Do you think the dream was triggered by the wasp buzzing?
 
Not sure what to say about that Gabriel, most of the animals in my dreams are lions, with occasional visits from now deceased pet dogs.
Do you think the dream was triggered by the wasp buzzing?
I'm certain it was. What was interesting for me is how the wasp had an equivalent in the dream, and it was one I immediately recognised. It had the characteristics of a wasp but the waspish "intelligence" presented itself to me as an exotic creature with a specific identity that transcended the insect form. The implications - and these may or may not translate universally - is that things have an apparent character, and a true one. Some people believe humans have an authentic personality and name, and one we carry through life. The latter is a useful guise for us to interact with the material world, but the real us (or wasp) is a more complex and beautiful being. I'd pondered William Blake's "Ghost of a flea" before, the idea that the most insignificant, disliked creature could be represented as a higher intelligence, and it seemed interesting but fanciful, but on waking Blake's image immediately came to mind in one of those light bulb moments. It also conjured Jung's idea of an archetype, the original thing underlying the stereotypes we deal with in our daily lives.

It's not my first Blake related synchronicity. Two years ago I was in an email conversation with a young artist I didn't know very well, and he announced he was a William Blake fan, and I agreed Blake was someone whose work people relate to on a deeper level than many others. I wanted to check a fact and in the course of the conversation I Googled around to find the date was the same as Blake's death. Searching further I found there was a William Blake society who met at the time of his death at Bunhill Fields, the Non-Conformist London burial ground where he is buried.
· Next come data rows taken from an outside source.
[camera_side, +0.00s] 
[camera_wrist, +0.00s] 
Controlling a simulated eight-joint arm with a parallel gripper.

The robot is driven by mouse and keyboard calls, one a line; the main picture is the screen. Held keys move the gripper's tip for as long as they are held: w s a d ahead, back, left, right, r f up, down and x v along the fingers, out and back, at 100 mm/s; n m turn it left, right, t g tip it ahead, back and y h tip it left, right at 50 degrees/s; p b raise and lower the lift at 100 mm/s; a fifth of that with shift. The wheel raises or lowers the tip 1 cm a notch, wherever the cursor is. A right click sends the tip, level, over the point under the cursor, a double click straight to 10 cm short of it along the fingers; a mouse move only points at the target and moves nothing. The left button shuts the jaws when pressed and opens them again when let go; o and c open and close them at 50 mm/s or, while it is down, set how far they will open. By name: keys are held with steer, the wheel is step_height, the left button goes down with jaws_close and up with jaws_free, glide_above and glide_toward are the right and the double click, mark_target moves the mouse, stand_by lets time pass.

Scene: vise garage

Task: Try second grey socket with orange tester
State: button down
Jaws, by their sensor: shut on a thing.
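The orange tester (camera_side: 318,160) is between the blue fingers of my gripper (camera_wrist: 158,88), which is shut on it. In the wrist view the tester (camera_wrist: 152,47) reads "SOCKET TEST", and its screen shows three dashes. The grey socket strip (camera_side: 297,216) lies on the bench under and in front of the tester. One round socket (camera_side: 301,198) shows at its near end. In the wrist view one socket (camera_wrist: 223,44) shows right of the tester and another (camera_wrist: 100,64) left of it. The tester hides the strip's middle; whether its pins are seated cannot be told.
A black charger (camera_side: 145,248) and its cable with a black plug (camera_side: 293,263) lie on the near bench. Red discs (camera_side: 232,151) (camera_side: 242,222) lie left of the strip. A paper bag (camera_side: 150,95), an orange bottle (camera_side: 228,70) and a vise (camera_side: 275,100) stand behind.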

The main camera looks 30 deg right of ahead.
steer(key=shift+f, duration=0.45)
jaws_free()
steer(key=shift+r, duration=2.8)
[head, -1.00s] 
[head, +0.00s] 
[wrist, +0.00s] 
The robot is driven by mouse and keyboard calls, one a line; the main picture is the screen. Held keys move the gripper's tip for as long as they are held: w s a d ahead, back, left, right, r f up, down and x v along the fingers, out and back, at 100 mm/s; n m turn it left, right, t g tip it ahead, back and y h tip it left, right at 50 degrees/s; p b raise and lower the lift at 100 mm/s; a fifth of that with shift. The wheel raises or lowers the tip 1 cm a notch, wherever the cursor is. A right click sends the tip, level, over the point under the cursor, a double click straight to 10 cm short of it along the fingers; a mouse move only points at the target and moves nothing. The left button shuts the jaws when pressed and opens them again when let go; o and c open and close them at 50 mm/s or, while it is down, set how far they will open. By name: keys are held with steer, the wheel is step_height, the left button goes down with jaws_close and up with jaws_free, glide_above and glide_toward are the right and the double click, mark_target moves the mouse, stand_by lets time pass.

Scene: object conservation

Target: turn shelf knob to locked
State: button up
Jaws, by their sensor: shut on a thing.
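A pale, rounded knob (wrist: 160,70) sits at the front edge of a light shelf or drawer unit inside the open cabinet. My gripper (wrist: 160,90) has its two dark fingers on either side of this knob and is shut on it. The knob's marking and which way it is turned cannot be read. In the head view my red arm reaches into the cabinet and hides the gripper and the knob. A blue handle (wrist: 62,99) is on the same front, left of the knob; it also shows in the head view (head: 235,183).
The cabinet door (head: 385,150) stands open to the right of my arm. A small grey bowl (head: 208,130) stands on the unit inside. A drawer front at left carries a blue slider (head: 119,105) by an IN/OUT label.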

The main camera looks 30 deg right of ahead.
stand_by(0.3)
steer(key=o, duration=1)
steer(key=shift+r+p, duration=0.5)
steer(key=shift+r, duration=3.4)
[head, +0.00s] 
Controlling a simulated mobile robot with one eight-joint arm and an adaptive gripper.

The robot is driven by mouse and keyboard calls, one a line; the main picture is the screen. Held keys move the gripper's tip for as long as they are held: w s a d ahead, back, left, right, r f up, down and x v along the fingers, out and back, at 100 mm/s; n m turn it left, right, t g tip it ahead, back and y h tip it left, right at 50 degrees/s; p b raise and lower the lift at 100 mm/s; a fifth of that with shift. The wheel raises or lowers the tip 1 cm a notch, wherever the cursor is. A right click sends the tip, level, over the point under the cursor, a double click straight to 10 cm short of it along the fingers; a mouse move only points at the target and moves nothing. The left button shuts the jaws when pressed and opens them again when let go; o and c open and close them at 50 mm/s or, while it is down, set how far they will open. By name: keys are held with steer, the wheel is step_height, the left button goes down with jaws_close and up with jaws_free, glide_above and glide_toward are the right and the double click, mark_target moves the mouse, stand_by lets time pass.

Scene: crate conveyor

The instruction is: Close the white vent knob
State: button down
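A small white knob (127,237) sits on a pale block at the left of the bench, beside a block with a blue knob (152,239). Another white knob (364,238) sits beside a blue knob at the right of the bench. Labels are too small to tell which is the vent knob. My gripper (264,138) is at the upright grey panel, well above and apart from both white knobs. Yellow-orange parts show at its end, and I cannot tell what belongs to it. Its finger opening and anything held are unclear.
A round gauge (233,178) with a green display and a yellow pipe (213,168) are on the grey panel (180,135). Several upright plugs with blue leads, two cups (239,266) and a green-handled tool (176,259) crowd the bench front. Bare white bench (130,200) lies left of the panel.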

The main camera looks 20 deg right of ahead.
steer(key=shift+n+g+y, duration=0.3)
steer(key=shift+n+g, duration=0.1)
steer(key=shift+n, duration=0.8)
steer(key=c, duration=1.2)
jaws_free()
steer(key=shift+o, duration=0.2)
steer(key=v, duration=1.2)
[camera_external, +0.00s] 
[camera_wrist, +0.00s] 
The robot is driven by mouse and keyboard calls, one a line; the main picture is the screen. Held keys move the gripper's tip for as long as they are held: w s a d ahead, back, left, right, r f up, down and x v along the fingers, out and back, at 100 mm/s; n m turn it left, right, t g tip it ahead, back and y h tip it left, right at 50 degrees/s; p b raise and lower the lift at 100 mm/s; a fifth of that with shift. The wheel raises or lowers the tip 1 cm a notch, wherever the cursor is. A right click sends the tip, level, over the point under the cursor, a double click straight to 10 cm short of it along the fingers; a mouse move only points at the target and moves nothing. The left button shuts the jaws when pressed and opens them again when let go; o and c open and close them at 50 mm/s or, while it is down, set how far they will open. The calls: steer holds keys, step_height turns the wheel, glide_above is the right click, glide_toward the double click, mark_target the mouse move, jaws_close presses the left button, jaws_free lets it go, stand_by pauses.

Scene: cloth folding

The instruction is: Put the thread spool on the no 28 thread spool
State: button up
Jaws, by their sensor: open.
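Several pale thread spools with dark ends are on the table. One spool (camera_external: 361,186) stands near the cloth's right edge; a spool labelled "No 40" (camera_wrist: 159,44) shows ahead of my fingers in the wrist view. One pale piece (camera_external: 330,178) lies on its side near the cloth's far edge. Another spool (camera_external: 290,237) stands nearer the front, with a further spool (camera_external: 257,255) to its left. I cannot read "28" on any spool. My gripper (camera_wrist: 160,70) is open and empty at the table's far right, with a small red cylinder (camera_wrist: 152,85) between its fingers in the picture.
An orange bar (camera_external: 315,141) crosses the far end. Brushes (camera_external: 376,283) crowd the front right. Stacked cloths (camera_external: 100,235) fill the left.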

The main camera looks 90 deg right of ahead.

The exact site of the grave had only recently been discovered by some expert sleuthing, as it was a pauper's grave with no marker, and the society were meeting right then! The conversation we were having was at the exact date and time of Blake's death! Weird and a little marvellous.
 
oh I see! It's interesting to think about how dreams may reveal the underlying archetypal nature of things, also interesting to commune with your dream self and see where it takes you.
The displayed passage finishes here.